Madison County is a great place to bike due to the curviness of the roads in some places.
"The smaller and twistier the roads, the safer they are. (They're) fantastic for road-riding," Hale said.
In Madison County, there are two bike paths. One of which is located in Berea and the other in Richmond.
Berea's bike path lasts for about eight miles and begins roughly at the Artisan Center. RIchmond's multi-use path, which means it is good for not only biking, but jogging and running as well, is located at While Hall State Historic Site. Hale described it as "very pleasant riding" with the inclusion of a small fishing lake in the middle of the park. The path covers about 3 miles, according to Hale.
Biking is a good way of getting to know the area you're in, Hale said.
"If you talk to cyclists or runners they talk about landscape. They know the road like nobody else. … and are very descriptive about nature and the area. You have time to look around," Hale said.
Sipple encourages visitors or anyone looking for bike paths to grab a map of Madison County and start planning.

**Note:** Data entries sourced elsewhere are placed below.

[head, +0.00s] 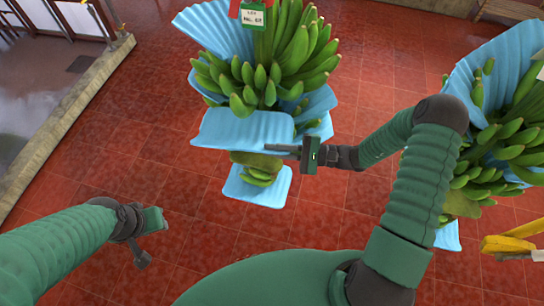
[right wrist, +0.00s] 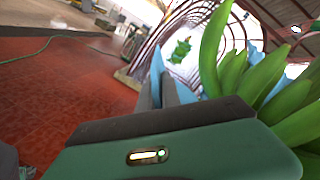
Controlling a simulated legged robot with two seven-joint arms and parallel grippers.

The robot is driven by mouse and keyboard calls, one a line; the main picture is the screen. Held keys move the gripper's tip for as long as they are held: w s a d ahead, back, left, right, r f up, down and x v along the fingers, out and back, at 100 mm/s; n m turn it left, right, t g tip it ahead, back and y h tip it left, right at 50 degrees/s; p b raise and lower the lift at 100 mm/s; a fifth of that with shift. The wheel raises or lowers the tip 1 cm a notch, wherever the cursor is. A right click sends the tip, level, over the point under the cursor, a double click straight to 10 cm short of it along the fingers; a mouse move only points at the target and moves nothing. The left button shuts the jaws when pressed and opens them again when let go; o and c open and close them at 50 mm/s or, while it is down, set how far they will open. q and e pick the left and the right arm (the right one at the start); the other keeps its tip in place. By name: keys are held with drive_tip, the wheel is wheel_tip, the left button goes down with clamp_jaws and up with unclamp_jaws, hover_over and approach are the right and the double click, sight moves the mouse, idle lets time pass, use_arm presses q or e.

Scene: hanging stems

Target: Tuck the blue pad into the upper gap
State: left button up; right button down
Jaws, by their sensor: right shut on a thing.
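A banana stem with green bananas (head: 285,60) hangs upright in the middle of the head view. My right gripper (head: 272,148) is shut on the edge of a flat blue pad (head: 238,128). The held pad also shows between the fingers in the right wrist view (right wrist: 157,64). It lies roughly level at the front of the stem, below the upper bananas and above a lower hand (head: 258,166). The upper gap is largely hidden behind it; I cannot tell how deep the pad sits. My left gripper (head: 158,220) is low at the left, away from the stem; its jaws are unclear.
Other blue pads sit on this stem, at the upper left (head: 215,28) and at the bottom (head: 258,188). A red tag holder (head: 252,12) is at the top. A second padded banana stem (head: 500,130) hangs at the right, near my right arm. Red tiled floor (head: 110,150) is clear at left.

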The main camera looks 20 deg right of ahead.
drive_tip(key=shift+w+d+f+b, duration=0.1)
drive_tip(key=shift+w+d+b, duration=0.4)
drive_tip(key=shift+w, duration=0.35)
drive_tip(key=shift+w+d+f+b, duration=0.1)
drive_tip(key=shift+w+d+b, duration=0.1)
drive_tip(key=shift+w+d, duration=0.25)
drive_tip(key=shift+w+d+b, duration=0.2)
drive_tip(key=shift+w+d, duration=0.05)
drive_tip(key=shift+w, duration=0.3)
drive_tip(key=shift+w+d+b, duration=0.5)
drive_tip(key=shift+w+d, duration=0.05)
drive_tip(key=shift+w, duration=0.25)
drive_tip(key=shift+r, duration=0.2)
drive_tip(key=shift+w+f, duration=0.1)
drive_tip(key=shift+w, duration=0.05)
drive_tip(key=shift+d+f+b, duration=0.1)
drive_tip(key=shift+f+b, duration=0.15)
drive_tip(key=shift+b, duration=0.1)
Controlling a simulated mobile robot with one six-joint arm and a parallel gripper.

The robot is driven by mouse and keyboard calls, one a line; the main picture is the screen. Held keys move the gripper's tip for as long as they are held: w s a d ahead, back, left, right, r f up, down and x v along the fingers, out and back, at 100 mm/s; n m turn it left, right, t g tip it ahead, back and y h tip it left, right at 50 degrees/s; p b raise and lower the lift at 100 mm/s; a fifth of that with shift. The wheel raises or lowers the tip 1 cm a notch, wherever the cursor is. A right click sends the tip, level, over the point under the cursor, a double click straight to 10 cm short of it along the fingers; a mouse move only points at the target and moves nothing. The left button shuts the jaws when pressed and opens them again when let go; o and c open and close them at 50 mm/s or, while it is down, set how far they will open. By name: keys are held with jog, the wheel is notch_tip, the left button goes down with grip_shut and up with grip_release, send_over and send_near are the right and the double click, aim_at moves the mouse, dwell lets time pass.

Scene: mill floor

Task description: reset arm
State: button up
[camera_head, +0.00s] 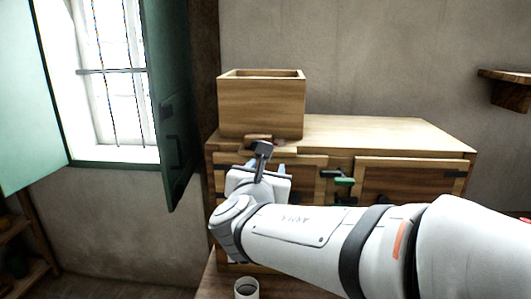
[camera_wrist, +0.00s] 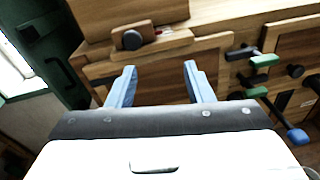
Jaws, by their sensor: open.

"There's good map systems for the Richmond area, the Berea area, that can show you different hiking spots and different lakes. Being from Berea, there's all kinds of bike paths. It all depends on those people and what they're going for -- ability wise, length of trip, etc.," Sipple said.
Hiking and safety
Lastly, there are hiking trails within Madison County's borders that provide opportunities for those who don't wish to ride a bike or dip into a lake.

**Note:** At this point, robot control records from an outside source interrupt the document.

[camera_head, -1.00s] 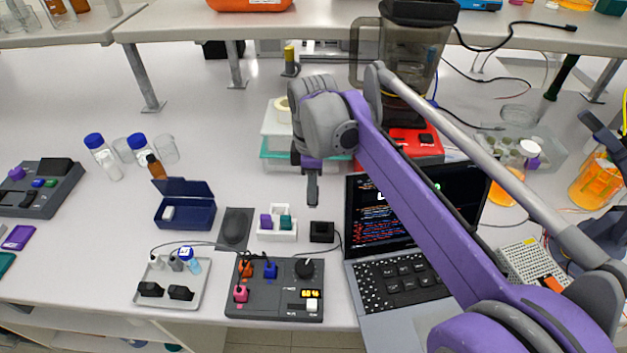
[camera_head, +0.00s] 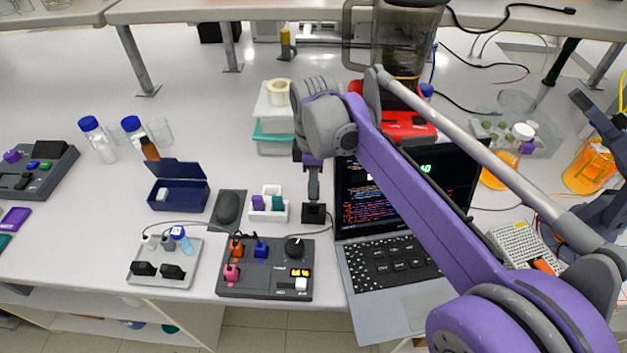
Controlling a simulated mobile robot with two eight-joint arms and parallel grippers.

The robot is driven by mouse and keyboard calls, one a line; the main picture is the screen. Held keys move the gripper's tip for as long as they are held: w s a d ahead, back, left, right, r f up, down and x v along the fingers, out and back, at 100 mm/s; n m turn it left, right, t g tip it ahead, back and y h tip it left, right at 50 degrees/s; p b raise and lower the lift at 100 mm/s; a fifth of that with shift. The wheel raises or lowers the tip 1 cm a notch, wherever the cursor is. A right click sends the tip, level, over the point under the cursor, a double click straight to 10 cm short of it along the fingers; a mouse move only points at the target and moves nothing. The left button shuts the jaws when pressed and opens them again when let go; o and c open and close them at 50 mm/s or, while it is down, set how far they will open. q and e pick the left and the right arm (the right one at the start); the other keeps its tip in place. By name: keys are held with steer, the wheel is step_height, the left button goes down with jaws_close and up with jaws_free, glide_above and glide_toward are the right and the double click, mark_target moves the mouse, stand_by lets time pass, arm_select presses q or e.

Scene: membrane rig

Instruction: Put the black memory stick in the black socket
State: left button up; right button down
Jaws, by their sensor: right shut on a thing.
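The black socket (camera_head: 314,215) is a small black block with a cable, standing on the bench just left of the laptop. My right gripper (camera_head: 314,192) points down directly above it, its tips at or very near the socket's top. It is shut on something small and dark, which I take to be the black memory stick; the fingers mostly hide it. I cannot tell whether the stick is touching the socket or inside it. My left gripper is not in view.
A white holder (camera_head: 281,217) with purple and teal sticks stands close left of the socket. The control box (camera_head: 264,285) lies in front, the open laptop (camera_head: 375,250) to the right. A mouse (camera_head: 228,207) and a navy box (camera_head: 180,195) are further left.

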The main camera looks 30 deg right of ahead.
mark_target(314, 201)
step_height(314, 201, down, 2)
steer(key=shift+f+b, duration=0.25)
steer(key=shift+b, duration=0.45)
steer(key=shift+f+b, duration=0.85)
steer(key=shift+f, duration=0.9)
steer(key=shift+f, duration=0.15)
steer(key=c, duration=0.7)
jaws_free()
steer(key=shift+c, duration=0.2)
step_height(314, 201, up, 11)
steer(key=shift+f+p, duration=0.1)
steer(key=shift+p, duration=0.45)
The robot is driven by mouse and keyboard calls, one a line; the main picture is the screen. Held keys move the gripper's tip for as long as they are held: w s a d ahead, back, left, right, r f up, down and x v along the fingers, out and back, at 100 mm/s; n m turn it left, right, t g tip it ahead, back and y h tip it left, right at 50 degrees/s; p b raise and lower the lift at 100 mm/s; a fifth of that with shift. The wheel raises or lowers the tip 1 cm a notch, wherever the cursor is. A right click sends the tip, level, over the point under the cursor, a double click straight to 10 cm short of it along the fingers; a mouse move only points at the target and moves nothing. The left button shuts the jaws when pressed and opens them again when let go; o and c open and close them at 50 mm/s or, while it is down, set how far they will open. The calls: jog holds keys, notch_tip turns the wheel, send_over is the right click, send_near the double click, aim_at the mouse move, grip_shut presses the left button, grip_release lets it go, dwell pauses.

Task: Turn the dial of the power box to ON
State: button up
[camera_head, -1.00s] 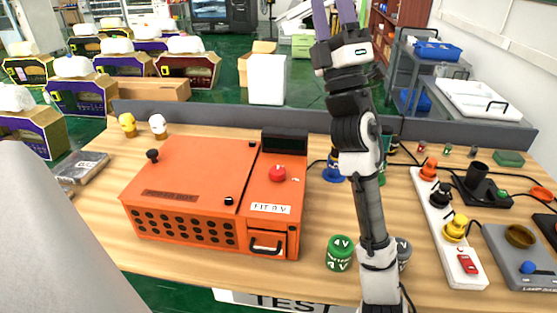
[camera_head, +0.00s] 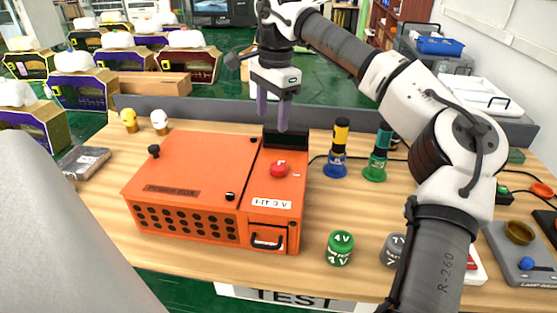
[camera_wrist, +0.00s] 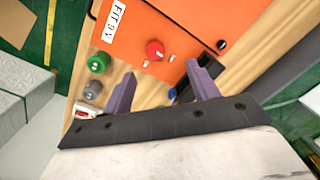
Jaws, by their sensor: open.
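The orange power box (camera_head: 185,180) stands on the wooden table, left of centre. A red round knob (camera_head: 279,169) sits on its right-hand section, behind a white label (camera_head: 271,204); in the wrist view the knob (camera_wrist: 155,50) shows between and beyond my fingertips. I cannot read any ON or OFF mark beside it. A black knob (camera_head: 154,151) stands at the box's back left, and a small black knob (camera_head: 230,196) near its front middle. My gripper (camera_head: 273,122) is open and empty, pointing down above the box's back right part, apart from the red knob.
A black block (camera_head: 286,137) stands at the box's back right, close below my fingers. Blue-based (camera_head: 335,170) and green-based (camera_head: 375,172) cylinders stand to the right. A green 4 V can (camera_head: 340,247) and a grey can (camera_head: 393,249) stand in front.

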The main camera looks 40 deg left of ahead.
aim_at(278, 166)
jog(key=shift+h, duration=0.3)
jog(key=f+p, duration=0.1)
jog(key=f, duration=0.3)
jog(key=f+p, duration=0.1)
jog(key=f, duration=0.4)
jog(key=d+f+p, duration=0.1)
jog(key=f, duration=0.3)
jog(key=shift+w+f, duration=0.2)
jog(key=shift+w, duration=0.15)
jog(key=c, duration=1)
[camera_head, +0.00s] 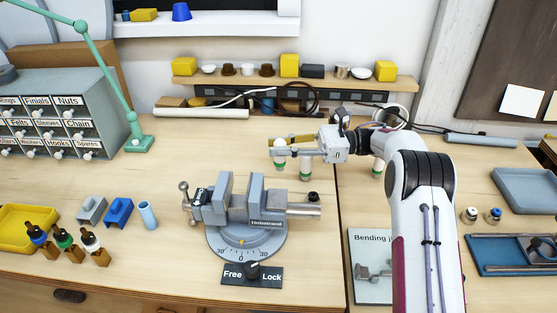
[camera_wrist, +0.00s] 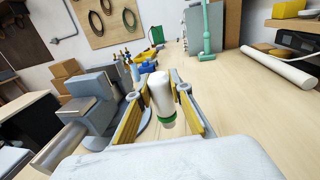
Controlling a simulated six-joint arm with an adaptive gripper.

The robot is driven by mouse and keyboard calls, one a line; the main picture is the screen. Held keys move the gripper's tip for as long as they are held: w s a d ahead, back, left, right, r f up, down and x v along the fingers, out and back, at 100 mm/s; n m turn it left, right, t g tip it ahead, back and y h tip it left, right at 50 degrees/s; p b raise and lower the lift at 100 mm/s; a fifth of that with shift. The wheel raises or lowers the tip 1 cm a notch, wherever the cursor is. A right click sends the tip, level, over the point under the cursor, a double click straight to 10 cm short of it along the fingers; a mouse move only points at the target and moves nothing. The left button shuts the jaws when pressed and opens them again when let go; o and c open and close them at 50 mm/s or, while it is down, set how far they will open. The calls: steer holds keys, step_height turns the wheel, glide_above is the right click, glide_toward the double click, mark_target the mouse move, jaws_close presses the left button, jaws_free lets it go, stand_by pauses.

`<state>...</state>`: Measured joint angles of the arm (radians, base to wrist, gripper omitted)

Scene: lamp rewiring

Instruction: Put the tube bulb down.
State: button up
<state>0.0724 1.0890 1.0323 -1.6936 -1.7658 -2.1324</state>
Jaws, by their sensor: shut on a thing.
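The tube bulb is a white rounded cylinder with a green band at its lower end. In the wrist view the tube bulb (camera_wrist: 162,92) is between the yellow pads of my gripper (camera_wrist: 161,105), which is shut on it. In the head view my gripper (camera_head: 287,145) is behind the vise, with the bulb (camera_head: 279,160) at its fingertips, partly hidden by the fingers. The bulb looks upright, green end down. I cannot tell whether its lower end touches the table.
A grey vise (camera_head: 245,200) on a round dial stands in front of my gripper. Another white-and-green piece (camera_head: 305,170) is close to the right, and one more (camera_head: 377,167) is farther right. A white roll (camera_head: 201,113) lies behind. Table left of the bulb is clear.

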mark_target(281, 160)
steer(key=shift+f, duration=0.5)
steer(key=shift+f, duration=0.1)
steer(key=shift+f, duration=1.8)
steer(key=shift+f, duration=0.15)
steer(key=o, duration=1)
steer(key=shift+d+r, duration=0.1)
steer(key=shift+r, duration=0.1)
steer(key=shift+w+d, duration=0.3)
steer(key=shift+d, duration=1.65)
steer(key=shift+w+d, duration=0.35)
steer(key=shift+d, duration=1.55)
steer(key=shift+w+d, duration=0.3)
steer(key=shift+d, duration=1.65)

The most popular trails are located at the Berea College Forest, which encompasses various trails, leading up to the pinnacles as part of the Indian Fort Mountain Trail system.
There are also various walking trails located from Boonesborough to Waco, including Fort Boonesborough State Park and the Central Kentucky Wildlife Management Area. Lake Reba hosts some walking trails, including at its Camp Catalpa area.
According to Sipple, getting outside is just as easy as walking out your door.
"You can go out and walk outside, you don't need much to get the benefits of getting outside and having fun with your family," Sipple said.
However, Sipple and Hale remind people that being outdoors means staying safe and taking precautions.
The most obvious recommendation is to stay hydrated.
"Kentucky is humid, and so people get out and they exercise, and they feel horrible after they get done because they don't hydrate properly. As you dehydrate, it actually thickens your blood, so by maintaining your hydration levels your body moves a lot more efficiently," Hale said.
Sipple and Hale both touched on wearing proper apparel for the activity you are participating in. Hale also encouraged people to bring repair equipment if they are riding bikes, and most importantly, to learn how to use that equipment incase of an emergency. Other tips included wearing good shoes and looking out for dangers in the area.
"What's good about our area is there's not that many dangerous animals, other than your snakes or snapping turtles or things like that. But it is out there, so keep your eyes open," Sipple said.
Hale also encouraged those who are hoping to pick out an exercising regime to stick to it, even though the first few times of riding or hiking might leave you stiff or sore.
"The first couple of times you do it are gonna be horrible, so you get done with the walk and you're exhausted, and then next thing you know, your muscles locked up. (But) by the fourth good repetition you move better," Hale said.
In the stressful times our nation is currently facing, getting outside and escaping from the pressures of work, or the lack thereof, is more important than ever. According to Hale, just getting vitamin D from the sun can help ease seasonal depression and improve our mood. Sipple said getting outside, even bringing along a pet, is something many need in these "crazy times." Especially since heading outdoors is the easiest way to practice social distancing without even realizing that you're doing it.
"Find a map and get going," Sipple added.